Après la découverte d’une situation terrible au quartier Plaisable, une ancienne assistante maternelle témoigne. Elle a connu Willy, l’homme de 40 ans autiste décédé dimanche dernier (22 décembre) au domicile de sa maman, lorsqu’il avait entre 6 ans et 18 ans.

Pour beaucoup, c'est l'effroi depuis la révélation des faits. Même si, au sein du quartier, les riverains rencontrés semblaient savoir que « l’enfant », comme ils l’appellent, était « enfermé » dans des conditions terribles, dans cette maison située sur les hauteurs de Trinité.

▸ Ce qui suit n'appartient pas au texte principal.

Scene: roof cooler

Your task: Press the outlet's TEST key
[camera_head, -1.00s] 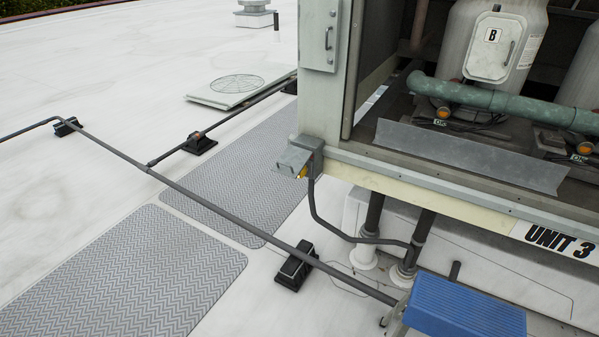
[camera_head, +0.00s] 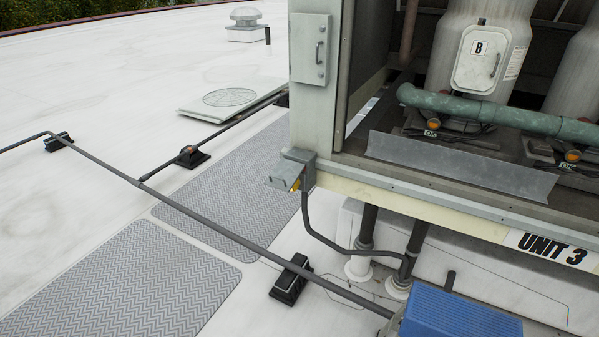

Mais Willy, qu’ils n’avaient plus vu depuis des années, avait, en réalité, aujourd’hui 40 ans. Il est décédé dimanche dernier au domicile de sa maman, une femme qualifiée de « discrète » et à la situation familiale complexe.
RCI a joint une assistance familiale qui connaît bien ce dossier et le cas de cet enfant.
À l'époque, j'étais assistante maternelle. Je travaillais pour l'ASE (Aide Sociale à l’Enfance) et il était placé. À l'âge de 6 ans, jusqu'à ses 18 ans où on l'a remis à sa maman. Je le voyais tout le temps. On effectuait des sorties.
L'enfant était suivi par Martinique Autisme, par Colson à l'époque. Parce que l'enfant, c'est vrai qu'il était, comme on dit chez nous, « sireur ». Il fallait le surveiller tout le temps. Quand il était dans la maison, à peine le dos tourné, il se rendait dans la rue. S'il avait vu un crapaud, à terre, il mangeait le crapaud.
La dame chez qui l'enfant était appelait la maman. Elle demandait à la maman pour lui, "comment va Willy?". Elle lui répondait : « il va très bien, ça va, et tout. Mais, pendant ce temps, c’était un mensonge.
Pour cette ancienne assistante maternelle, il faut, aujourd’hui, « demander des comptes à l’Etat ! ».
Vous avez enlevé l'enfant d'une famille d'accueil qui s'occupait très bien de lui, vous l'avez donné et déposé chez la maman. Où était le suivi ? S'il y avait eu un suivi, ça ne serait pas arrivé.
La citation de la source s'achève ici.